__PROBLEM TO SOLVE__. Gather every line holding the string "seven".

________________

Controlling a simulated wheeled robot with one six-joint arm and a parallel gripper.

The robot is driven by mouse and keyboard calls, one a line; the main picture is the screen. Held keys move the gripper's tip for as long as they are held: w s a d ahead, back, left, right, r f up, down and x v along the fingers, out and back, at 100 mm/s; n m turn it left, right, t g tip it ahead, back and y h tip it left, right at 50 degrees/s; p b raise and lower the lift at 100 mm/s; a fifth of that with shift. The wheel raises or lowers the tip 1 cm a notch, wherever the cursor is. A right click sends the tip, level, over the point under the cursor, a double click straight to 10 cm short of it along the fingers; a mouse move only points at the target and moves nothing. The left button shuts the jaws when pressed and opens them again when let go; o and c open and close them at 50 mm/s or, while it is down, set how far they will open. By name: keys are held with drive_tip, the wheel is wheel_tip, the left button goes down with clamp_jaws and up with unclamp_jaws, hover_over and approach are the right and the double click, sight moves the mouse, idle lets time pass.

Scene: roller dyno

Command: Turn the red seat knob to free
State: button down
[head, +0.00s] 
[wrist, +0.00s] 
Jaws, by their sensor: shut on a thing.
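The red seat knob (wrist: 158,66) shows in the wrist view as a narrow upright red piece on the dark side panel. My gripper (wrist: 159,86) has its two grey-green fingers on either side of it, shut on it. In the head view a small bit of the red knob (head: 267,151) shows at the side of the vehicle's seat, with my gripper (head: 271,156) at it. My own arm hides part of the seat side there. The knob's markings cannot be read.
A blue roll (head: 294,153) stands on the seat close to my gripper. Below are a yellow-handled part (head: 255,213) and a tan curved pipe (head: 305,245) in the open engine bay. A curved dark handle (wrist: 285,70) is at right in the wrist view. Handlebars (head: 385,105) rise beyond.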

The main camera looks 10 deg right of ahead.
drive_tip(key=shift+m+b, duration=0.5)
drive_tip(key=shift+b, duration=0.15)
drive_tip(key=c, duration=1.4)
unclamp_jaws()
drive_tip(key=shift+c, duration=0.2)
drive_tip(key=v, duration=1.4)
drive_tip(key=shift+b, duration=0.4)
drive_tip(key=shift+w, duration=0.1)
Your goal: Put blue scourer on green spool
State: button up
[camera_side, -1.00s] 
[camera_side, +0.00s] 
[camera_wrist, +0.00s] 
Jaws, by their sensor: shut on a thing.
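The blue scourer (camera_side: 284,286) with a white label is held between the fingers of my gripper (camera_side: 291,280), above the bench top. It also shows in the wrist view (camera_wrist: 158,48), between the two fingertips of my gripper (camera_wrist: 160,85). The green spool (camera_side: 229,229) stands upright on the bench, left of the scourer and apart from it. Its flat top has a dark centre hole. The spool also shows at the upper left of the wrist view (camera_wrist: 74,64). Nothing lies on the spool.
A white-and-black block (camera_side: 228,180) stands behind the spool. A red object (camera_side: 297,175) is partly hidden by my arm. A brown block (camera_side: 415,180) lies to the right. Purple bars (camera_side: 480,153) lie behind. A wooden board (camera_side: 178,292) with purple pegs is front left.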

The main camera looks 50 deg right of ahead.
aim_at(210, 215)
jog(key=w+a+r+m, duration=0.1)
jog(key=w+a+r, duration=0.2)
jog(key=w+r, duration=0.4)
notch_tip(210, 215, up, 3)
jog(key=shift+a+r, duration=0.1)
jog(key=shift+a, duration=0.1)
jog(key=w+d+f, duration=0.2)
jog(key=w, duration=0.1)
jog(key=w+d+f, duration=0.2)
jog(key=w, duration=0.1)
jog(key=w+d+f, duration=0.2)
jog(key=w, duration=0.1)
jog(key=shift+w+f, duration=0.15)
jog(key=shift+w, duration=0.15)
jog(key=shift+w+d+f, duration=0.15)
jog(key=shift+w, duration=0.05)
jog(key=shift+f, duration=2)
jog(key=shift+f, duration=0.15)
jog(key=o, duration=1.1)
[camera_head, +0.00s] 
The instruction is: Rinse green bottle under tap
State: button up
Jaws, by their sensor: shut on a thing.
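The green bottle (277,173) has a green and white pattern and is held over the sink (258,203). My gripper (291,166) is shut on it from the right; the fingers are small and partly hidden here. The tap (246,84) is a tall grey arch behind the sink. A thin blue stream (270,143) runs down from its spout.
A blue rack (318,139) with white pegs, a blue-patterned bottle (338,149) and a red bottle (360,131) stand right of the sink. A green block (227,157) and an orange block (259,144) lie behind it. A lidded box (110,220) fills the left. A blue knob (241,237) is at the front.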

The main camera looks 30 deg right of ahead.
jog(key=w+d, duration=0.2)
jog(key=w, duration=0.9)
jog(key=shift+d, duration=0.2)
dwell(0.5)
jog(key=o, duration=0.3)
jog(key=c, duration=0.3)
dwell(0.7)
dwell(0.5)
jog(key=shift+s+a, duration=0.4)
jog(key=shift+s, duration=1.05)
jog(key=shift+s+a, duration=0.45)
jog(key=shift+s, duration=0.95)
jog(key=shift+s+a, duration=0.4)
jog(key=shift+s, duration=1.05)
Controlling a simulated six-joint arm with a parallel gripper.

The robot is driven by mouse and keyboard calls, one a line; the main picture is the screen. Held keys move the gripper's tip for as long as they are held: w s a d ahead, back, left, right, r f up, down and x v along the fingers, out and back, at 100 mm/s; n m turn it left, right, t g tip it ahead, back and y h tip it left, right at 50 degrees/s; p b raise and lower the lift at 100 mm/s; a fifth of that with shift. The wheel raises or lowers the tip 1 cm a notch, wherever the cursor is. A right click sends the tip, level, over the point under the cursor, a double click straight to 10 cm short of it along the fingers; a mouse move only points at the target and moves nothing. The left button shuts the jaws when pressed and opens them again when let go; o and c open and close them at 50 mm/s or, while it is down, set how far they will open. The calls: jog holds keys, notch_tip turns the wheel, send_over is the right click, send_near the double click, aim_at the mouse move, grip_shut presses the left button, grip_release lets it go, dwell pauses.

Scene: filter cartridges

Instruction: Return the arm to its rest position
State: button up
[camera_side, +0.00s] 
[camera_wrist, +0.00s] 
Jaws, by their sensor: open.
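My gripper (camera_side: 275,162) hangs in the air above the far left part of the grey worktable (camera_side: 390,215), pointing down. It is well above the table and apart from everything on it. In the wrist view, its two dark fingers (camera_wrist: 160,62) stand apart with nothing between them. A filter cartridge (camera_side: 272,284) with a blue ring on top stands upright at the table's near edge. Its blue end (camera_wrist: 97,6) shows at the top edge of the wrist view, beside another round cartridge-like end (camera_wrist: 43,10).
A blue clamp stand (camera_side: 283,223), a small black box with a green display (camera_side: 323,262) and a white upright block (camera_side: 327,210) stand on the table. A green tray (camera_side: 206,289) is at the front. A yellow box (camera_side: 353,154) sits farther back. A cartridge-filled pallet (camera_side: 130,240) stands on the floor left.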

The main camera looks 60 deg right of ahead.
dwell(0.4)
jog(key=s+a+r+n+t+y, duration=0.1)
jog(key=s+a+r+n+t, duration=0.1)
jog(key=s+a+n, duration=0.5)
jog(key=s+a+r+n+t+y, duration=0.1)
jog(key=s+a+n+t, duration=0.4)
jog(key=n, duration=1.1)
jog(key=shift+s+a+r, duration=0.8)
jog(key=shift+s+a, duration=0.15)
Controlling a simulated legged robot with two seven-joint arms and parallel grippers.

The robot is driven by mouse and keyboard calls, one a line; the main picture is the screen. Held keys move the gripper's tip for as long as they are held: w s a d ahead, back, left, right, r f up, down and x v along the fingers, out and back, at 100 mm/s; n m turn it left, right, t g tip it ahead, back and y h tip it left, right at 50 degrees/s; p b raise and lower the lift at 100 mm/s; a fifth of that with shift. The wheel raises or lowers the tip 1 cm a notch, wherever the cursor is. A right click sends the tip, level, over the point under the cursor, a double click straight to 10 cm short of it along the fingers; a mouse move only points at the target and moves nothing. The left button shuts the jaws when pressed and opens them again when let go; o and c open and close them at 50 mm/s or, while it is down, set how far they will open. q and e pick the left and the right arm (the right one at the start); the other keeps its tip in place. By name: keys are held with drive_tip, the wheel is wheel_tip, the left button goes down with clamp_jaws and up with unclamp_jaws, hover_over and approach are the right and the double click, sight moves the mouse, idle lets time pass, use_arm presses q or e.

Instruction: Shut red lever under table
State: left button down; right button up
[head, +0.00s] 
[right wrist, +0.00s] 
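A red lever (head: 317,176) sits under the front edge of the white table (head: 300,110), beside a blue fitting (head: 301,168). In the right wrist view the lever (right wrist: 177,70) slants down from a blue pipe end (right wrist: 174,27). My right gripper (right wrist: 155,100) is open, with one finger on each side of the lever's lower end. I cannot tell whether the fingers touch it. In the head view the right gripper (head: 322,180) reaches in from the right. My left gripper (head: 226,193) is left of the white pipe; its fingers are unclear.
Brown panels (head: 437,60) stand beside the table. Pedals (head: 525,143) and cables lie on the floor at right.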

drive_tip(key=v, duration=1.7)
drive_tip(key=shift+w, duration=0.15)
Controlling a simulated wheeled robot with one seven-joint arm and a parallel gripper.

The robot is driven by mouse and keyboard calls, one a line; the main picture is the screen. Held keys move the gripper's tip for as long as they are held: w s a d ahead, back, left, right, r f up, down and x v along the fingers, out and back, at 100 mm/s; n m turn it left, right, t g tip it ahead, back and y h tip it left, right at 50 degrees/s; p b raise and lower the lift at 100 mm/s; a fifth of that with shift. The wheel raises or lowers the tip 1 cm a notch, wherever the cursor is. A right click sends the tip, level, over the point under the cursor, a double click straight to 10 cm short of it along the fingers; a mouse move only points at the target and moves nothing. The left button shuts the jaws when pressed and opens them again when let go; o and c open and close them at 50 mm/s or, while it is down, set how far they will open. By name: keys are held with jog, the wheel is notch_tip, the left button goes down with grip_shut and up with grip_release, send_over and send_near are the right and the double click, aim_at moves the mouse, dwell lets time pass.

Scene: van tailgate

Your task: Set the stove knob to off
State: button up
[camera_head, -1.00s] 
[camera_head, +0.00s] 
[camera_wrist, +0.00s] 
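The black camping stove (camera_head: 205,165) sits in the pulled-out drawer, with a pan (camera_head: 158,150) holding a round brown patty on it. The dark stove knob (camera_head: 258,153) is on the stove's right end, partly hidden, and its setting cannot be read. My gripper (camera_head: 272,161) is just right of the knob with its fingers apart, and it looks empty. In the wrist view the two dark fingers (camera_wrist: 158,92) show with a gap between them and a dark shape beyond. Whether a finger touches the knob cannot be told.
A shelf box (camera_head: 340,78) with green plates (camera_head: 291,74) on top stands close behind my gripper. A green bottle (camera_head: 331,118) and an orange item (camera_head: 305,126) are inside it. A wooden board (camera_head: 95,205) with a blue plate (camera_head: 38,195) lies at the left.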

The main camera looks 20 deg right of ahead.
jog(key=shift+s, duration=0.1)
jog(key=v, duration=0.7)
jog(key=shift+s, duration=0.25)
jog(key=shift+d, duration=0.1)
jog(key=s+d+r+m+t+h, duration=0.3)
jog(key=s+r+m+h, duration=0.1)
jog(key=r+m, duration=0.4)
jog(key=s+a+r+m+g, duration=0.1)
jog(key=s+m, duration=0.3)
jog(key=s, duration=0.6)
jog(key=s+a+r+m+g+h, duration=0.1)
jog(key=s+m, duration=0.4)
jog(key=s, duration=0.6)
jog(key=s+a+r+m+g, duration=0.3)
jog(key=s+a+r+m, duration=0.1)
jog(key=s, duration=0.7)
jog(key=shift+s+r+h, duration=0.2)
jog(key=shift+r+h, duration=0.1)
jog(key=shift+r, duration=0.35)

________________

__FINISHED TASK__.
Controlling a simulated legged robot with two seven-joint arms and parallel grippers.
Controlling a simulated wheeled robot with one seven-joint arm and a parallel gripper.

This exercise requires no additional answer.